The second wave was worse. Beginning September 17, identical four-page declarations began appearing — delivered to the PA's office in a folder addressed to Anna Klein, then forwarded back to VPD. All twenty-plus copies were word-for-word the same. They were written in first person — "I became aware that..." — but no individual had written them. They contained language lifted directly from Harvey's published email, including the Josephine Townsend comparison. They opened with a perjury attestation.
Alie began contacting the people who had signed them. What he found was consistent and damning.
Shimea Potter told him she saw the declaration on Bunda's Facebook page, messaged Bunda, and received a copy to sign. She didn't write any of it. She hadn't read the contracts. She didn't know what RCW 9.94A.411 was, despite it being quoted in the document she signed. She said she agreed with "the concept" — but not the specific content she had certified under perjury.
Jodi Cowell, a bus driver, found the declaration in her work mailbox at the bus barn. She signed it without reading it carefully. She thought it was "more like a petition."
David Kerney was a police officer in another Washington county. He was not an EPS parent — despite the declaration beginning with "I am the parent and/or the guardian of one or more children in the Evergreen School District." He had no knowledge of Gomes, the contracts, the VPD report, or any of the underlying facts. His mother-in-law, an EPS bus driver, had given him the document. He thought it was a petition.

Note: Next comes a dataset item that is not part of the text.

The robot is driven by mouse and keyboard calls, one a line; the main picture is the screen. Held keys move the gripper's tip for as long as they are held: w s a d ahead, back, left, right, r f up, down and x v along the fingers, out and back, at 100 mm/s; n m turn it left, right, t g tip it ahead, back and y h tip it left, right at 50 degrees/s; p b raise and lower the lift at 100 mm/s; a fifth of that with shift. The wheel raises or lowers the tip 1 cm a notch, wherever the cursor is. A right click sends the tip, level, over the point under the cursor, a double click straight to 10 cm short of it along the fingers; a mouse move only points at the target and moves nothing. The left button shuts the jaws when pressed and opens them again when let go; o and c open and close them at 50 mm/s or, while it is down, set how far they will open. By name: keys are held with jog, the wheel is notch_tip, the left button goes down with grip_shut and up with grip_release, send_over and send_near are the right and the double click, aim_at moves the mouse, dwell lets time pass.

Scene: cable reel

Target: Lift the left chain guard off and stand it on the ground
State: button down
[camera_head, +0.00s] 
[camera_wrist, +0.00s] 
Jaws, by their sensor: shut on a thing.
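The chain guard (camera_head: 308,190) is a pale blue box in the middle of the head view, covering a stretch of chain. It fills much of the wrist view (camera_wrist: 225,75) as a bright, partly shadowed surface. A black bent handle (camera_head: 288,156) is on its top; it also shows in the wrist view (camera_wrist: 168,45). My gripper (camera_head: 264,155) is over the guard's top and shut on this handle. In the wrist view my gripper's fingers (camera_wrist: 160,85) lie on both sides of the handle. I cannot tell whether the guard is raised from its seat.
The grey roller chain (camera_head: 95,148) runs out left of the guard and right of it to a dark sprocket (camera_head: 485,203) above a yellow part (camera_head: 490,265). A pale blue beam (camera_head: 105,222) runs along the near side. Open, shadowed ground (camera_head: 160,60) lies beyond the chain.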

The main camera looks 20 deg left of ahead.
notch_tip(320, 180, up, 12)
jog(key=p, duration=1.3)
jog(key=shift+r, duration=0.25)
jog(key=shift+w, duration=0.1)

"I didn't know this was for a crime... that's not fair whatsoever. I thought this was more about the way the whole strike was handled."Corey Sutcliffe, declaration signer — recorded interview with Det. Alie
Corey Sutcliffe's wife is a bus driver. He signed the document because "I just thought this is gonna help the strike." He didn't know it was accusing someone of a felony. When Alie read him the perjury statement, Sutcliffe said, "I didn't know this was about some criminal claim against her. I had no idea."

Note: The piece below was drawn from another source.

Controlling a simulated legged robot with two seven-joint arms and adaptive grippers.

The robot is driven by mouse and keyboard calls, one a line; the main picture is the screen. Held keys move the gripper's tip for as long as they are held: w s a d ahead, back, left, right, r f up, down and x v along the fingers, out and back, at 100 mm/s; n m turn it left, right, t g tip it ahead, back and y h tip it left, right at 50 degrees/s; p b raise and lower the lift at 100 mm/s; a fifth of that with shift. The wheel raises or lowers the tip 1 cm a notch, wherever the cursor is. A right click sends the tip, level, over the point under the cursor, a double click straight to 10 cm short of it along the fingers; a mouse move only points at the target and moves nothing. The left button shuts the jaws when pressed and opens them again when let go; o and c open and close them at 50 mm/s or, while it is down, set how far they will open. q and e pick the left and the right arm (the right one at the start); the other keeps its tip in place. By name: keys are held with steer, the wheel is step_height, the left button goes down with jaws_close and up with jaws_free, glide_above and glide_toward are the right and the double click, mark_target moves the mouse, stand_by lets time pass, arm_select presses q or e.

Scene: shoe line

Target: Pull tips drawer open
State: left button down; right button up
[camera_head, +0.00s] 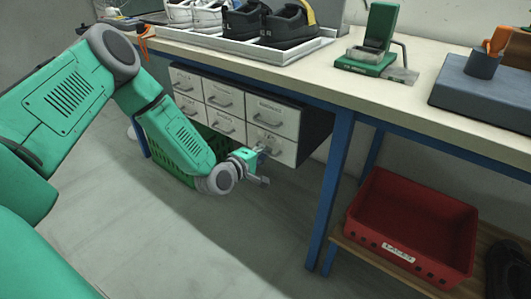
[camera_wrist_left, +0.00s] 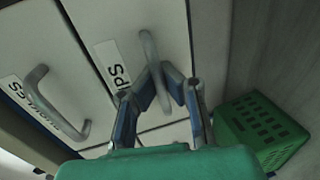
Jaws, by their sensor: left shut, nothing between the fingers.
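The drawer unit (camera_head: 222,88) hangs under the bench with two rows of grey-white drawer fronts. The tips drawer (camera_head: 287,151) appears to be the lower right one; its front, with a label partly reading "ips", also shows in the left wrist view (camera_wrist_left: 118,28). My left gripper (camera_head: 264,167) is at this front. In the left wrist view its bent fingers (camera_wrist_left: 161,80) are shut, with the tips close to the drawer's bar handle (camera_wrist_left: 148,48). I cannot tell whether they pass behind the bar. The drawer looks about flush with its neighbours. My right gripper is out of view.
A neighbouring handle (camera_wrist_left: 42,100) lies to the left in the wrist view. A green crate (camera_wrist_left: 262,128) stands below. A blue table leg (camera_head: 329,190) and a red bin (camera_head: 410,232) on a low shelf are right. The floor in front is clear.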

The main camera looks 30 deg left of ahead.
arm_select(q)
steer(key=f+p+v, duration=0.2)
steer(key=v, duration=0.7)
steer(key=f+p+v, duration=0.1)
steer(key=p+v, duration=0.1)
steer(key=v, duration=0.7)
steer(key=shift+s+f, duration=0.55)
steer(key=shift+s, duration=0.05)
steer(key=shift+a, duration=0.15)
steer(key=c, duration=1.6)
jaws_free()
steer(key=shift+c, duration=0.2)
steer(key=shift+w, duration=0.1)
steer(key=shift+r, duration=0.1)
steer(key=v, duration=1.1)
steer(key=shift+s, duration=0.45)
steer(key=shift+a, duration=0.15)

Cortney Kerney — Sutcliffe's daughter and David Kerney's wife — signed to "appease her mother." She didn't read the document.
Person after person told the same story: they didn't write it, they didn't understand it, they thought it was a petition, and they had no idea it was accusing someone of a crime. These documents — sworn under perjury, delivered to the prosecutor's office, and intended to pressure law enforcement into charging an innocent person — were manufactured. The signers were not the authors. They were the evidence of how far this campaign was willing to go.
"It would be more accurate to describe that the declaration contributors who were willing to talk to me believed they were signing something similar to a petition rather than a statement of facts they intended to represent as their own independent knowledge."
The third wave arrived on January 5, 2026 — more than a month after Alie had closed his investigation. Camille Lowman emailed the Chief of Police, OSPI, the Attorney General's office, the ESD 112 superintendent, and the Mayor of Vancouver with four new substantive declarations from Adam Aguilera (32 pages), Danny Stevenson (19 pages), Tim Siess (5 pages), and Katie Rich (5 pages), plus her own second declaration.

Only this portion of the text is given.